This piece of writing is part of a series of blogs designed to stimulate discussion around the five key elements of the ERSA Manifesto: commissioning, complex needs, skills, employer needs, youth employment. Any opinions represented within this blog are the authors and do not represent the views of ERSA.

Local government in London faces a period of prolonged financial austerity. By 2019/20, London boroughs could be facing a reduction in core funding of close to 70 per cent in real terms compared with 2010/11. Combined with a rapidly increasing demand for local services, they face funding pressure of more than £3.4 billion by 2020.

London’s councils recognise the scale of the challenges that lie ahead. Tackling these will require a reform of public services that focuses on integrated, preventative services that help avoid the high costs of dealing with failure. A key service that will benefit from an integrated, preventative approach is employment support. With cyclical joblessness receding, the priority is to tackle long term unemployment and structural worklessness.
If this challenge is not effectively met, a significant minority of citizens will remain locked out from the social and economic benefits of work, while often also facing a wider range of complex and unmet needs. The resulting high costs and high demands will continue to fall on overstretched public services – including those funded and managed both centrally and locally. London believes that significant gains can be made from providing local areas with the freedoms and flexibilities to design, commission and integrate services.

Through a new relationship between central and London government, we can collectively devise solutions that maximise our impact on this complex challenge. This relationship can be realised through three models:

• co-commissioning and co-design of specialist employment support
• partnership delivery of specialist employment support (partial devolution)
• local leadership and control of specialist employment support (full devolution).

These potential models allow for a differential approach to employment devolution, with different models running concurrently. (More detail on our proposed models for employment support devolution can be found on London Councils’ website.)

The benefits:

Local service integration and alignment: using London government’s position as a commissioner and place leader to lead the implementation of an integrated customer journey incorporating employment, health, housing, family services and other interventions around the needs of the individual.
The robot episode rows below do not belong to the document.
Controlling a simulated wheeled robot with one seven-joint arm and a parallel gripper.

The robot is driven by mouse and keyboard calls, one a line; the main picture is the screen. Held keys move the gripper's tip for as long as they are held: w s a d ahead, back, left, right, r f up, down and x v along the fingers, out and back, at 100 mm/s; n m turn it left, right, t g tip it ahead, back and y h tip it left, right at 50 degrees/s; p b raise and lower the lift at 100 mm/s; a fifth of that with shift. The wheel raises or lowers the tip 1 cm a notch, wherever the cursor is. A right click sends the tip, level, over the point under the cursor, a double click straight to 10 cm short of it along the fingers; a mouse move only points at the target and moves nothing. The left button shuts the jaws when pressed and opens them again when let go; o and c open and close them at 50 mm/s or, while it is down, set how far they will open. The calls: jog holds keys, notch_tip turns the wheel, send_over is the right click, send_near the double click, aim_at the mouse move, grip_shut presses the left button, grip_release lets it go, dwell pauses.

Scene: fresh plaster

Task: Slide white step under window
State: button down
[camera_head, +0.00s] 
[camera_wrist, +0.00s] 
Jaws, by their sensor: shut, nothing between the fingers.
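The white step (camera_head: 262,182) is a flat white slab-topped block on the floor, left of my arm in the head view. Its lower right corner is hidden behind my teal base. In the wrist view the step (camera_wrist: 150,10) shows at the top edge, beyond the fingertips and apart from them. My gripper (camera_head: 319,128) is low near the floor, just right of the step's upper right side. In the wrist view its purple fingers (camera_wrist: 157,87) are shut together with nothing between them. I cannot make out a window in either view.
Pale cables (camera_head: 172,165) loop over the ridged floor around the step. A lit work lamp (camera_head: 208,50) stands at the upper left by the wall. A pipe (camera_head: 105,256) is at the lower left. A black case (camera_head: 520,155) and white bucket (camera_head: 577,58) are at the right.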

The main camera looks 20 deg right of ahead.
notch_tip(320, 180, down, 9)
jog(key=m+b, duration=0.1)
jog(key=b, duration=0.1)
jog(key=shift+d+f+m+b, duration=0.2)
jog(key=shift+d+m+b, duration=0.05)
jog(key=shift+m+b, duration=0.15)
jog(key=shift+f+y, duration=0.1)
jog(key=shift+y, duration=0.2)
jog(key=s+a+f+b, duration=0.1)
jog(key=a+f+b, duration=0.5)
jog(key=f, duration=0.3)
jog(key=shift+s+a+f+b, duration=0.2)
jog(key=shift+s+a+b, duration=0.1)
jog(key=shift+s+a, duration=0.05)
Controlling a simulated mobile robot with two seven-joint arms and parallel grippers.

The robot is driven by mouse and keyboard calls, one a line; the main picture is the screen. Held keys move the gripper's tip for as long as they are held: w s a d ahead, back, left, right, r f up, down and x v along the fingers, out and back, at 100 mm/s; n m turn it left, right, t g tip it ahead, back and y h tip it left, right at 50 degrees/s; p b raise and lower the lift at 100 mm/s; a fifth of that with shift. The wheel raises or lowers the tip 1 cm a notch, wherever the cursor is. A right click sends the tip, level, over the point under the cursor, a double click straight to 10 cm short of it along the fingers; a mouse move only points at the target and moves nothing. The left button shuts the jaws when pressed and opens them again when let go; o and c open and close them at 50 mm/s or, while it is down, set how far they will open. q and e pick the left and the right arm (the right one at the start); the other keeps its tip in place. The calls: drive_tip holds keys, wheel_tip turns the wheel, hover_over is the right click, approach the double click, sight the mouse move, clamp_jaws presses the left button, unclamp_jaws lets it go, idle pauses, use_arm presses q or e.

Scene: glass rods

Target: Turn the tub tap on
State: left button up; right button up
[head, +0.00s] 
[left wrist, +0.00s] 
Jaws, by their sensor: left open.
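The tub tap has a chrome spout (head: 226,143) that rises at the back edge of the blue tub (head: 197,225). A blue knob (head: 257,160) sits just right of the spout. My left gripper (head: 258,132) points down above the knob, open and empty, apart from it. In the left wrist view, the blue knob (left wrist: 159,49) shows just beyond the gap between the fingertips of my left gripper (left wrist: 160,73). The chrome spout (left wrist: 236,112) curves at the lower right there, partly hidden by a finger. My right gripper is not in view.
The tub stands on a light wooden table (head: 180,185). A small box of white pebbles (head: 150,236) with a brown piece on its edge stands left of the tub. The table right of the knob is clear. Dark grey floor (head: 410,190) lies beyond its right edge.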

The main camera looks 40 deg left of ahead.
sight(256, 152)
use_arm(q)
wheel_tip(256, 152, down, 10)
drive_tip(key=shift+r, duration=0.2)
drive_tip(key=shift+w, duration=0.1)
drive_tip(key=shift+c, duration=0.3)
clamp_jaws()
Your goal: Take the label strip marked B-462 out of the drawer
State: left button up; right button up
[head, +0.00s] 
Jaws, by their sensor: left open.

This will reduce duplication, help to intervene as early as possible and save money.

Unlocking access to other local services: London will commit meaningful and quantifiable ‘skin in the game’ to make devolution work. Devolution would allow the capital to align budgets and unlock access to local services. Locally contributed resources can come from:

• public health (including drug and alcohol services)
• homelessness support services
• adult social services
• childcare and early years services
• the Troubled Families programme
• local financial support such as Discretionary Housing Payments and Council Tax support.

There would be further benefits from aligning the work of further education colleges in the delivery of skills provision, alongside the Mayor and the London Enterprise Panel (LEP).

The challenges:

Governance: Groups of boroughs in London are already rising to the challenge of developing robust sub-regional governance structures, capable of taking on the risks associated with a devolved employment support budget. These are being developed on the foundations of existing mature partnerships such as Central London Forward (CLF) comprising eight boroughs including Camden and Westminster. This can be seen in action in the delivery of the employment support pilots negotiated via the London Growth Deal including CLF’s ‘Working Capital’ programme.

The diverse nature of local labour markets: Regional and local differences in employment growth and skills levels are important to consider in relation to commissioning at national or local level, as some regions and local authorities may perform better than others. This is the case now with nationally-commissioned support but with national programmes there is the scope to vary funding by area – should that be desirable. With greater local commissioning there would need to be consideration and negotiation around devolution of funding in line with regional and local differences which could potentially be complex.

London Councils will be working with our partners to develop these models further over the coming months and we would welcome feedback on the proposed models.